* START Provided records *

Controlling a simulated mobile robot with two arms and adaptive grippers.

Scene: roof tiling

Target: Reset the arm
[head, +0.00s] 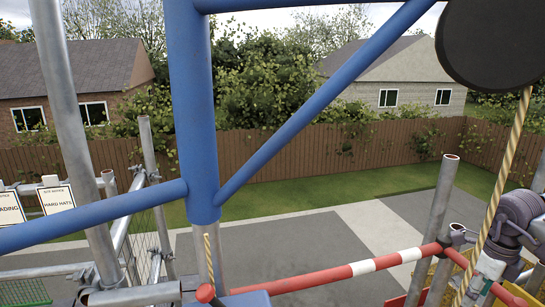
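A thick blue post (193,110) stands left of the middle. Blue tubes branch from it, one of them a diagonal brace (320,105) rising to the upper right. A black round disc (490,42) fills the top right corner. A twisted tan rope (503,185) hangs down below it.
A red and white rail (365,267) crosses the lower right. Grey scaffold tubes (436,215) stand at both sides. Warning signs (57,199) hang at left. Beyond lie paving, grass, a wooden fence (300,155) and houses.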

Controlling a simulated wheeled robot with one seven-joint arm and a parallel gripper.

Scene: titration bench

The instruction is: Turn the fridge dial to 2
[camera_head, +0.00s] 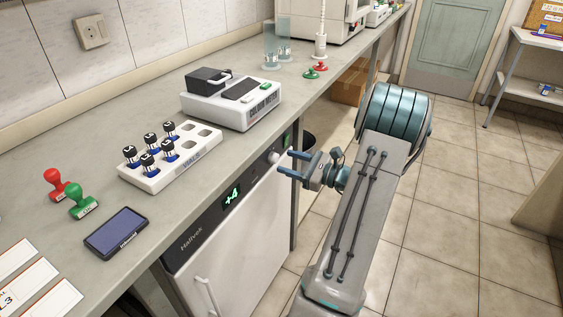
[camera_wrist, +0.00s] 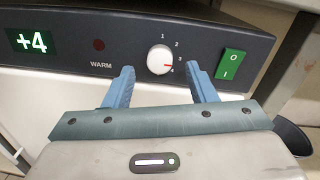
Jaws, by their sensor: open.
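The fridge (camera_head: 235,245) stands under the bench, with a dark control panel along its top. Its white round dial (camera_wrist: 160,59) carries a red mark that points right and slightly down, towards the 4; the numbers 1 to 4 run around its right side. The dial also shows in the head view (camera_head: 273,157). My gripper (camera_wrist: 161,70) is open, its blue fingers on either side of the dial in the wrist view and apart from it there. In the head view my gripper (camera_head: 286,163) is in front of the panel; contact with the dial is not visible.
The panel has a green display (camera_wrist: 31,41) reading +4, a dark WARM lamp (camera_wrist: 99,45) and a green switch (camera_wrist: 230,64) right of the dial. A vial rack (camera_head: 170,160) stands on the bench above. Open floor lies to the right.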

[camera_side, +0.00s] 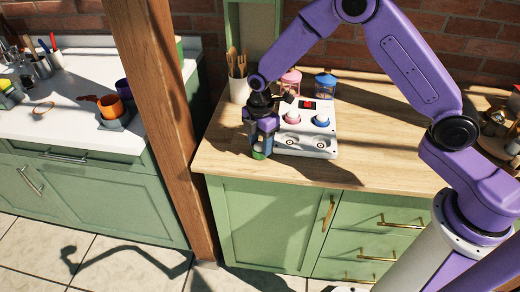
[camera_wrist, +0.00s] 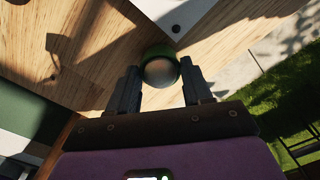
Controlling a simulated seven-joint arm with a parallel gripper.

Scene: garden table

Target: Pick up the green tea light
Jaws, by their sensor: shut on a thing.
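The green tea light (camera_side: 258,154) shows as a small green piece at my fingertips in the side view, at the front left of the wooden worktop (camera_side: 228,160). In the wrist view the tea light (camera_wrist: 160,68) is round, with a green rim and a grey, shiny top. My gripper (camera_side: 261,146) points down and is shut on it. One finger of my gripper (camera_wrist: 160,80) is on each side of it. The fingers hide part of it in the side view. I cannot tell whether it touches the worktop.
A white panel (camera_side: 290,145) with a pink knob-like piece (camera_side: 292,116) and a blue one (camera_side: 321,120) lies close to the right. A pink jar (camera_side: 290,82), a blue jar (camera_side: 325,86) and a utensil pot (camera_side: 239,90) stand behind. A wooden post (camera_side: 160,110) rises at the left.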

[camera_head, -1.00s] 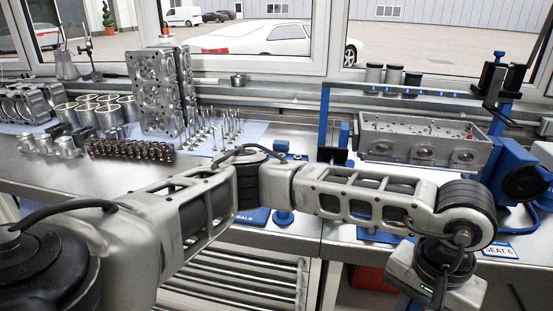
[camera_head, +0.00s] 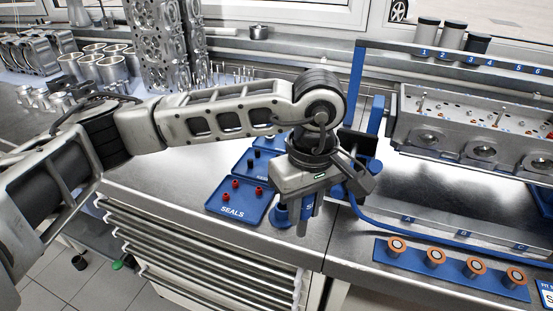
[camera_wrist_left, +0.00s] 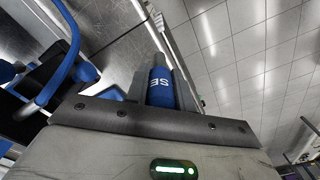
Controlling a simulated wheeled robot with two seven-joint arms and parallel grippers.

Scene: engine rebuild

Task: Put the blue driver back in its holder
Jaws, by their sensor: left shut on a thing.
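My left gripper (camera_head: 309,220) hangs low over the front edge of the bench, beside the seals tray. It is shut on the blue driver (camera_head: 308,208), and a little of its blue shows between the fingers. In the left wrist view the driver (camera_wrist_left: 160,88) is a blue cylinder with the letters "SE", between the two fingers. A short blue stand (camera_head: 282,215) is just left of the fingers at the bench edge; I cannot tell for sure whether it is the holder. My right gripper is not in view.
A blue seals tray (camera_head: 232,210) with red pieces lies left of the gripper. A blue strip (camera_head: 455,277) with several copper-ringed pieces lies at the right. The cylinder head (camera_head: 450,125) sits behind. Drawers (camera_head: 190,262) are below the bench edge.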

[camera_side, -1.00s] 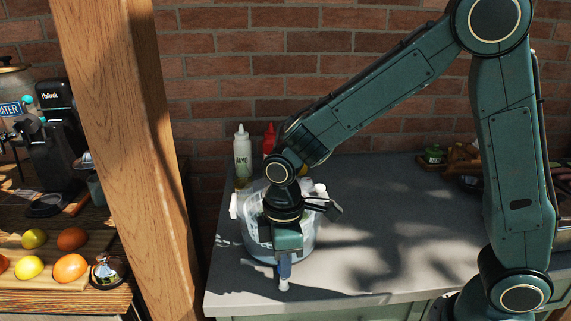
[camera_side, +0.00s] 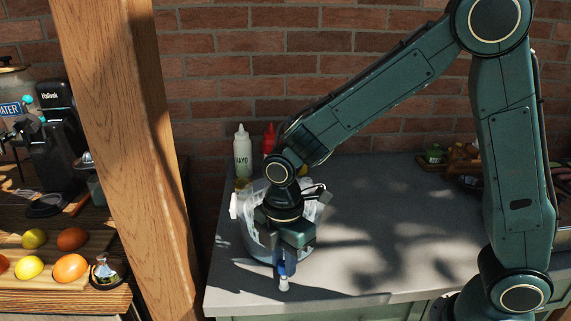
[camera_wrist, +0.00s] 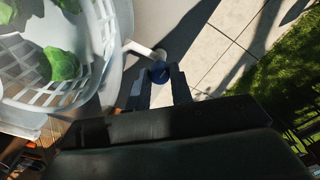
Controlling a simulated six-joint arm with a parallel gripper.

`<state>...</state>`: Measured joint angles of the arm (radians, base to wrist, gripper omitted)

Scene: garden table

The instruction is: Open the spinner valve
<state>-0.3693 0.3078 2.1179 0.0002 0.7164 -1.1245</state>
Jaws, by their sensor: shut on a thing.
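The salad spinner (camera_side: 253,238) is a translucent white tub standing near the front left of the grey counter, partly hidden behind my wrist. Its valve sits low on the front side: a blue knob (camera_wrist: 160,74) on a white spout (camera_side: 284,285), just above the counter edge. In the wrist view, a white pipe (camera_wrist: 139,48) joins the valve to the tub. My gripper (camera_side: 282,268) points down, shut on the blue knob; its two fingers (camera_wrist: 159,84) lie on either side of it in the wrist view. The wrist view also shows green leaves (camera_wrist: 61,64) in the white basket (camera_wrist: 97,30).
A mayo bottle (camera_side: 243,155) and a red bottle (camera_side: 269,139) stand behind the spinner. A wooden post (camera_side: 135,150) rises to the left. The counter (camera_side: 370,235) right of the spinner is clear. Jars on a tray (camera_side: 455,158) stand at the back right.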

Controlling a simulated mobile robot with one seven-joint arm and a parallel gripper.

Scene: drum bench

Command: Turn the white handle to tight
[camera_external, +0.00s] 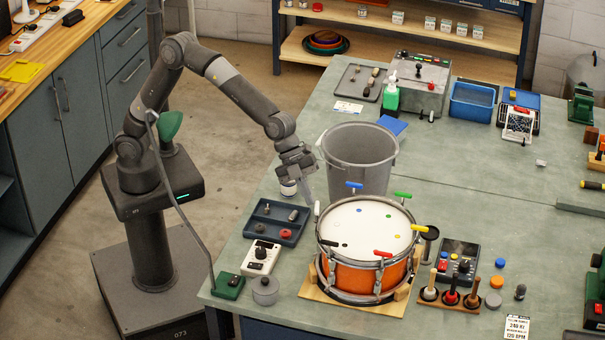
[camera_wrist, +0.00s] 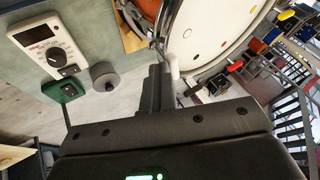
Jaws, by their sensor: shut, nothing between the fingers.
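The drum (camera_external: 365,278) has an orange shell and a white head, and stands on a wooden base. Several coloured T-handles sit around its rim: blue (camera_external: 354,185), green (camera_external: 403,194), yellow (camera_external: 419,228), red (camera_external: 382,253) and black (camera_external: 329,243). The white handle (camera_external: 317,208) is at the rim's left side. My gripper (camera_external: 309,198) is shut and empty, pointing down close to the white handle. In the wrist view, my dark fingers (camera_wrist: 155,88) are just left of the white handle (camera_wrist: 172,62); I cannot tell whether they touch it.
A grey bucket (camera_external: 360,160) stands just behind the drum, near my arm. A dark blue parts tray (camera_external: 262,232), a white dial meter (camera_external: 260,258) and a small grey pot (camera_external: 265,290) lie left of the drum. A wooden tool rack (camera_external: 447,300) is at right front.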

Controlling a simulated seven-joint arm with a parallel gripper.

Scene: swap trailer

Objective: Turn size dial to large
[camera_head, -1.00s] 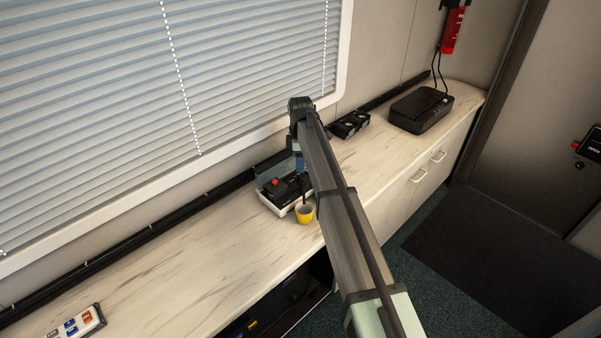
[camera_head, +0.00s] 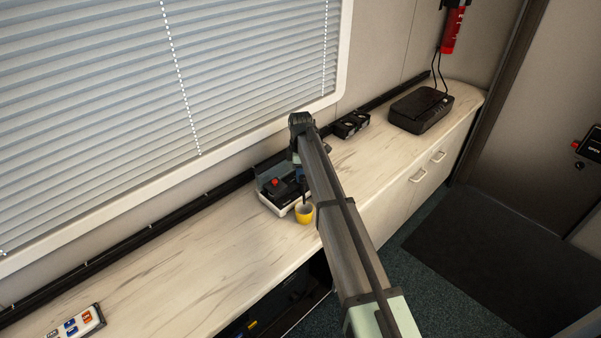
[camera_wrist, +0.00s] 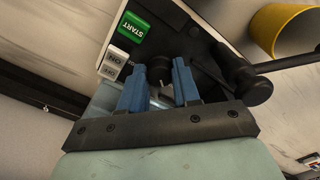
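The machine (camera_head: 270,198), a small black and white unit with a red knob on top, stands on the counter under my arm. In the wrist view its panel shows a green START button (camera_wrist: 133,34), white buttons (camera_wrist: 115,59) and a dark round dial (camera_wrist: 159,68). My gripper (camera_wrist: 160,72) has two blue fingers, parted, with the dial between or just beyond their tips. I cannot tell whether the fingers touch it. The dial's size marks are not readable. In the head view my arm hides most of the gripper.
A yellow cup (camera_head: 304,214) stands at the machine's front; a black lever (camera_wrist: 250,80) is close to my right finger. A black box (camera_head: 421,108) and small dark items (camera_head: 351,125) are farther right. The counter at left (camera_head: 190,250) is mostly clear.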

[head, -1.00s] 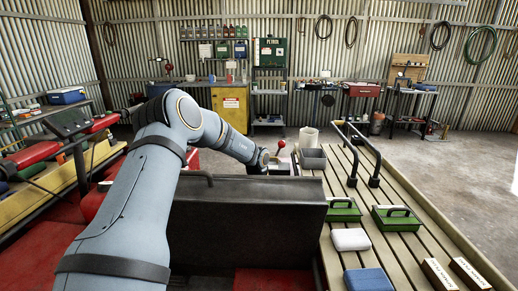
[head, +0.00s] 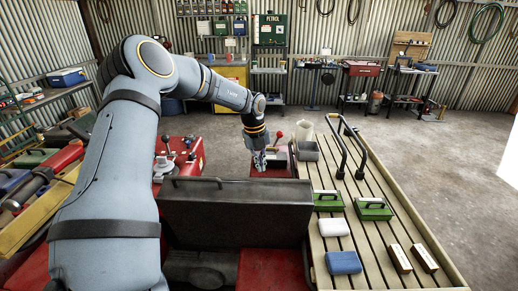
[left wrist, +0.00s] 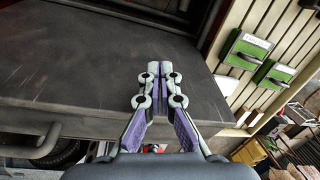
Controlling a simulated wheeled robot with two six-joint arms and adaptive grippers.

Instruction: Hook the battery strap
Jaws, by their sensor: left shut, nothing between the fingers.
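My left gripper (head: 260,166) points down just beyond the far edge of the dark seat-like panel (head: 232,212) in the head view. Its fingers are shut and empty. In the left wrist view the closed fingertips (left wrist: 153,68) show in front of the dark panel's surface (left wrist: 90,60); I cannot tell whether they touch it. I cannot make out the battery strap, its hook or the battery in either view; the panel hides what lies low behind it. My right gripper is not in view.
A slatted rack (head: 380,235) on the right carries two green cases (head: 373,209), a white pack (head: 334,228), a blue pack (head: 343,262) and black rails (head: 349,150). A red-knobbed lever (head: 278,138) and a grey bin (head: 307,151) stand close to the left gripper.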

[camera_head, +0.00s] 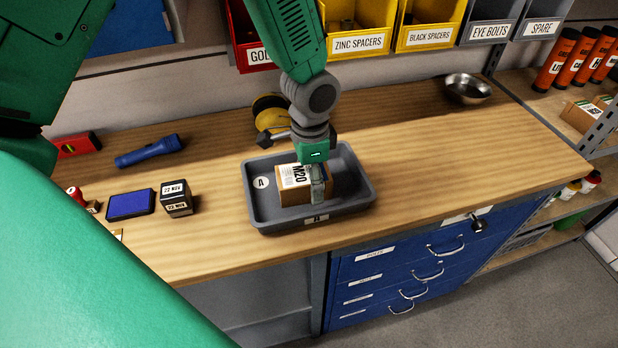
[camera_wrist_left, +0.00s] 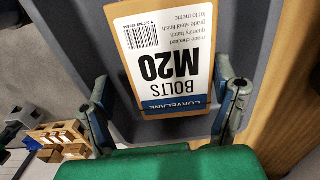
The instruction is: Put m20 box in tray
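The M20 box (camera_head: 297,188), brown cardboard with a white and blue label, sits inside the grey tray (camera_head: 262,216) marked A. In the left wrist view the box (camera_wrist_left: 165,62) shows its label upside down, with the tray (camera_wrist_left: 262,45) around it. My left gripper (camera_head: 318,184) points down at the box. In the wrist view its fingers (camera_wrist_left: 166,92) stand spread on either side of the box, with a visible gap at the left finger. The head view hides part of the box behind the gripper. My right gripper is not in view.
A yellow and black round item (camera_head: 268,108) lies behind the tray. A blue torch (camera_head: 148,151), a blue pad (camera_head: 130,204) and a black stamp block (camera_head: 176,198) lie to the left. A metal bowl (camera_head: 467,88) stands at back right. Labelled bins (camera_head: 359,42) hang above. The bench right of the tray is clear.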

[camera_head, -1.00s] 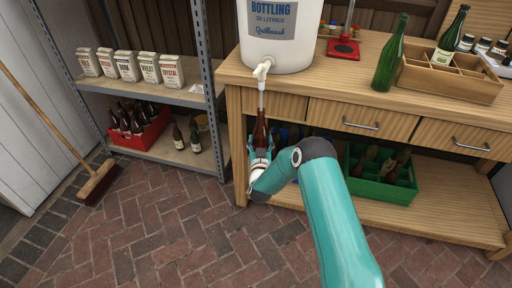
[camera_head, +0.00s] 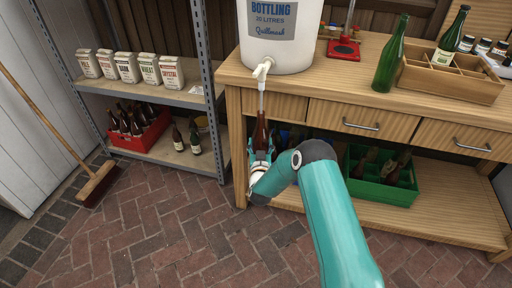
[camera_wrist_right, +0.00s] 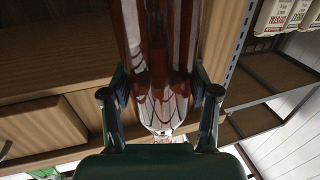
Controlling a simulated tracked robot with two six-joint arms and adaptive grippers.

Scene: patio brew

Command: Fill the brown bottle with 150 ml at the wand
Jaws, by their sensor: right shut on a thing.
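The brown bottle (camera_head: 261,133) is upright under the tap (camera_head: 262,69) of the white bottling bucket (camera_head: 281,40). The thin wand (camera_head: 261,98) hangs from the tap, and its lower end meets the bottle's mouth or neck; how deep it reaches I cannot tell. My right gripper (camera_head: 260,158) is shut on the bottle's lower part, in front of the bench's left end. In the right wrist view the brown bottle (camera_wrist_right: 158,60) stands between the two fingers. The liquid level inside cannot be made out. My left gripper is not in view.
A green crate (camera_head: 383,188) sits on the lower shelf. A metal rack (camera_head: 208,75) stands close on the left.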

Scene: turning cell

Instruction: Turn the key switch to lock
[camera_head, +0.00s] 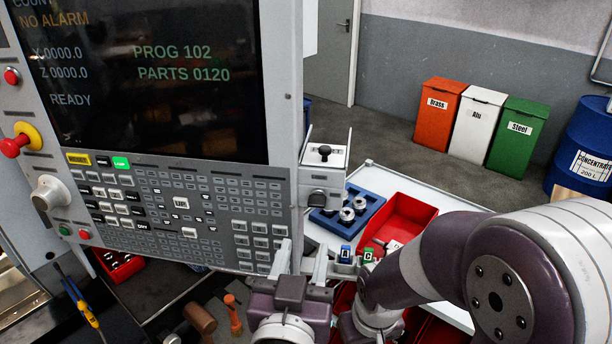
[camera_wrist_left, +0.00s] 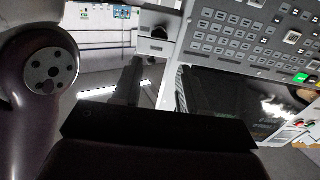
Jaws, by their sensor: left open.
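A small light-grey box (camera_head: 323,178) juts from the right edge of the control panel, with a black knob (camera_head: 324,150) on top and a dark round knob (camera_head: 317,198) on its front. I cannot tell which is the key switch or how it is set. The box also shows in the left wrist view (camera_wrist_left: 156,48) with a dark knob (camera_wrist_left: 158,32). My left gripper (camera_head: 302,248) is open and empty, below the box and in front of the panel's lower right edge. Its dark fingers show in the left wrist view (camera_wrist_left: 156,76). My right gripper is not seen.
The control panel (camera_head: 282,172) with its screen fills the left. Behind the gripper, a pale table (camera_head: 440,200) carries a blue tray (camera_head: 375,205) and a red bin (camera_head: 425,212). Purple and white arm links of mine cross the lower right. Brass, Alu and Steel bins (camera_head: 478,125) stand far back.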

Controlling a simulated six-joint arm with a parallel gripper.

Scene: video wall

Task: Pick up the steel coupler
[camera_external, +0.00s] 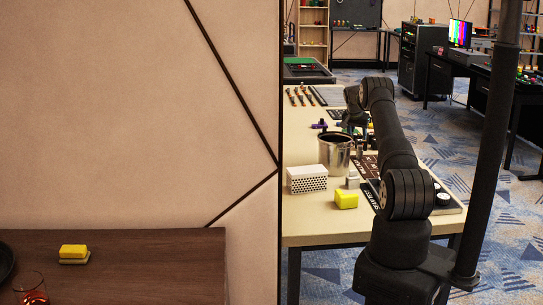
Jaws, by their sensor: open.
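A small grey metallic piece (352,179), which looks like the steel coupler, stands on the light table (305,231) between a white perforated box and a yellow block; it is too small to be sure. My arm reaches over the right side of the table, away from the camera. My gripper (352,128) is open at the arm's far end, pointing down, behind and above the metal pot and farther back than the grey piece. Its fingertips are small and partly hidden, and I see nothing held in it.
The metal pot (336,153) stands just behind the white perforated box (307,179). The yellow block (346,199) lies near the front edge. A dark panel with lettering (367,168) lies to the right, partly behind my arm. A wall hides the table's left side.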

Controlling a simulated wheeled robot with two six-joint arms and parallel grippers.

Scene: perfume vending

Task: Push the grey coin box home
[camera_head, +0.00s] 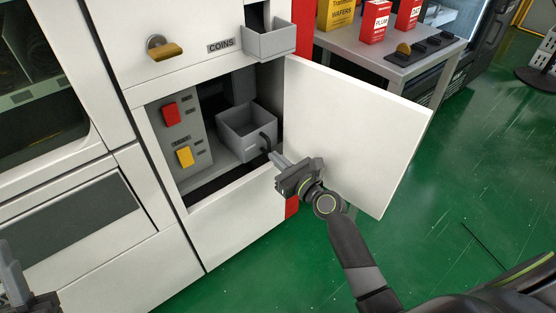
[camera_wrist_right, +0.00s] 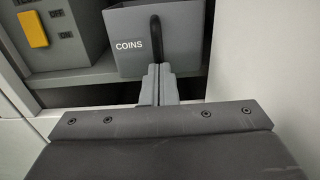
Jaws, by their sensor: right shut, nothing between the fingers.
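The grey coin box (camera_head: 245,147), open at the top, sits in the open compartment of the white vending machine. It has a black curved handle (camera_head: 265,140) on its front. In the right wrist view the box (camera_wrist_right: 125,60) shows the word COINS, with the handle (camera_wrist_right: 155,38) right of it. My right gripper (camera_head: 275,157) is shut and empty, its fingertips at the lower end of the handle. In the wrist view the fingertips (camera_wrist_right: 157,72) overlap the box front; I cannot tell whether they touch. My left gripper (camera_head: 12,275) shows only partly at the lower left.
The white door (camera_head: 355,130) stands open right of the compartment, close to my right gripper. A panel with a red switch (camera_head: 171,113) and a yellow switch (camera_head: 185,156) is left of the box. A grey coin tray (camera_head: 270,42) juts out above. A grey table (camera_head: 350,50) stands behind.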

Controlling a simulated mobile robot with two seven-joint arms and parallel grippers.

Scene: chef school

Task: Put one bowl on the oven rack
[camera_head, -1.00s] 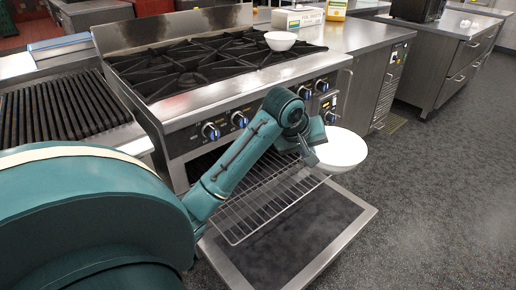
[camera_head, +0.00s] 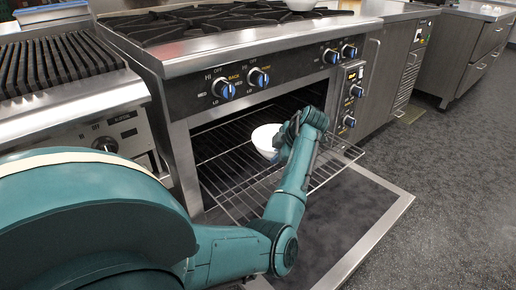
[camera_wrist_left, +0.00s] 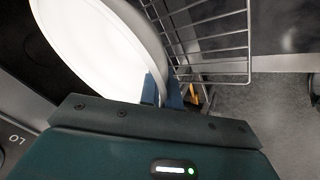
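A white bowl (camera_head: 264,137) is at the mouth of the open oven, just over the pulled-out wire oven rack (camera_head: 229,187). My left gripper (camera_head: 281,152) is at the bowl's right side, with the arm reaching over the open door. In the left wrist view the fingers (camera_wrist_left: 163,92) pinch the edge of the large white bowl (camera_wrist_left: 95,45), which looks tilted there. The rack (camera_wrist_left: 208,40) lies beside it. I cannot tell whether the bowl touches the rack. Another white bowl (camera_head: 299,4) sits on the stove top, cut by the top edge. My right gripper is not in view.
The oven door (camera_head: 345,225) is folded down below the rack. The knob panel (camera_head: 270,78) runs above the opening. A grill (camera_head: 60,68) stands at the left and steel cabinets (camera_head: 400,60) at the right. The floor at the right is clear.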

* END Provided records *

Task objective
From the entries, report each line that includes the word "adaptive".

Solution
Controlling a simulated mobile robot with two arms and adaptive grippers.
Controlling a simulated wheeled robot with two six-joint arms and adaptive grippers.
Controlling a simulated tracked robot with two six-joint arms and adaptive grippers.

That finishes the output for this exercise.